Tra tutte le voci ascoltate in occasione del convegno indetto dal gruppo senatoriale del PDL a Roma lo scorso 14 luglio, la più rivoluzionaria è sembrata quella di Nicola Rossi, non a caso rimbeccato dai molti baroni presenti in sala, come abbiamo riferito la scorsa settimana: l’attuale università italiana, secondo Rossi, non è costruita per premiare la concorrenza, il merito, la specializzazione semplicemente perché la sua autonomia è finta. Non c’è vera assunzione di responsabilità, con i connessi rischi (anche di fallire e di chiudere), da parte delle università.

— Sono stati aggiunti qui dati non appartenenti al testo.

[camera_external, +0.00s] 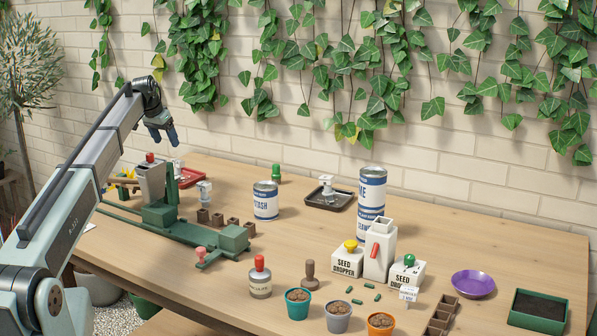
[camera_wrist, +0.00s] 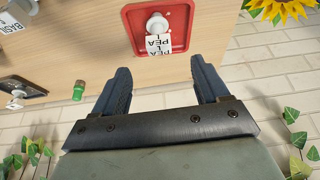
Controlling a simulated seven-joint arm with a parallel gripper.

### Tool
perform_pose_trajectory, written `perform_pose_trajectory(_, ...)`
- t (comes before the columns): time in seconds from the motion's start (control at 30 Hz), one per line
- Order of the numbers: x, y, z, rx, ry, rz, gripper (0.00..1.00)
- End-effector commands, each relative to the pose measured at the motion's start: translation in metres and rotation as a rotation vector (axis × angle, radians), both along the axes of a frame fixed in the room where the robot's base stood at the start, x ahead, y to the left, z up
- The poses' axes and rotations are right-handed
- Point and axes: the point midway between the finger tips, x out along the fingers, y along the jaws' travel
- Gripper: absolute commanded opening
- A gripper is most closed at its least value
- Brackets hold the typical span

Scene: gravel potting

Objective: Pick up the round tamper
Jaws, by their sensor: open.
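The round tamper appears to be the small brown upright piece with a knobbed top (camera_external: 310,274), standing on the front middle of the table behind the pots. It is not in the wrist view. My gripper (camera_external: 162,136) is raised high at the back left, near the brick wall and far from the brown piece. In the wrist view my gripper (camera_wrist: 163,80) has its two fingers wide apart with nothing between them.
Teal (camera_external: 298,306), grey (camera_external: 338,318) and orange (camera_external: 380,325) pots stand in front of the brown piece. A red-capped bottle (camera_external: 260,278) is left of it; white seed droppers (camera_external: 347,263) are right. A green rail device (camera_external: 200,236) crosses the left. A red tray (camera_wrist: 132,22) shows below my gripper.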

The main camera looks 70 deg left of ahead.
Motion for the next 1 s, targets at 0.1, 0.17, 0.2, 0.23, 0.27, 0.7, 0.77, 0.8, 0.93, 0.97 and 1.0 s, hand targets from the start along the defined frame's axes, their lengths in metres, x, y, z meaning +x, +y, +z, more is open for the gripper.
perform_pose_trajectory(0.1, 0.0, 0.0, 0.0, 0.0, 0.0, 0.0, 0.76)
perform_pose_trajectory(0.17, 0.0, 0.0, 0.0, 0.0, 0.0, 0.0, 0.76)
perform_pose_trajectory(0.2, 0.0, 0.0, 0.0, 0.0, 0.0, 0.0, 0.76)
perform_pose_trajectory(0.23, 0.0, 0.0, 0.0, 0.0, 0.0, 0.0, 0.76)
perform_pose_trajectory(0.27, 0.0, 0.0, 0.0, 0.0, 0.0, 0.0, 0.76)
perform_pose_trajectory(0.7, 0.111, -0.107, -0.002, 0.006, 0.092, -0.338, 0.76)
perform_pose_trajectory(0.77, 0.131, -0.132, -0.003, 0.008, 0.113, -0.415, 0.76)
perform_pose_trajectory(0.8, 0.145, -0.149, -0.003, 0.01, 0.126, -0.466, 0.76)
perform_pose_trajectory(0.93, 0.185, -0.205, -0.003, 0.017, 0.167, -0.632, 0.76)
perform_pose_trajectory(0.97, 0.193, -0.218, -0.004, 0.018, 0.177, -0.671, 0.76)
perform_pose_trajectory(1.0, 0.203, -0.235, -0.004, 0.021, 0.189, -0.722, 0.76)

Se si accetta questo punto di vista anche le misure, pur in sé positive ma limitate, come quelle assunte dal ministro Gelmini, non sembrano in grado di scalfire lo zoccolo duro dell’università italiana, che è fatto di uniformità dei titoli rilasciati, prevalenza del metodo cooptativo/clientelare nel reclutamento, copertura pubblica di gran parte dei costi, interferenze politico-amministrative nella scelta delle sedi e così via.

La via maestra per uscire da questo sistema ingessato ci sembra quella di introdurre in esso veri elementi di autonomia, a partire da quella economica, magari attraverso l’aumento delle rette, come proposto da Francesco Giavazzi ancora sabato scorso nell’editoriale del Corriere della Sera; il superamento delle attuale forme di retribuzione dei docenti e dei ricercatori, che prescindono dal loro valore; una più ampia e più facile mobilità dei docenti, anche su base contrattuale, e altre misure che esaltino la capacità imprenditiva delle singole sedi.

Si può capire che misure di questo genere, applicate tutte insieme e a tutto il sistema, comporterebbero forte discontinuità con gli assetti esistenti, e quindi grandissime, forse insuperabili resistenze. Ma perché, allora, non provare a sperimentarne qualcuna in qualche situazione più favorevole e matura? L’importante è muoversi in questa direzione, e non lasciare che la sortita meritocratica della Gelmini sul 7% del FFO resti un isolato grido nel deserto.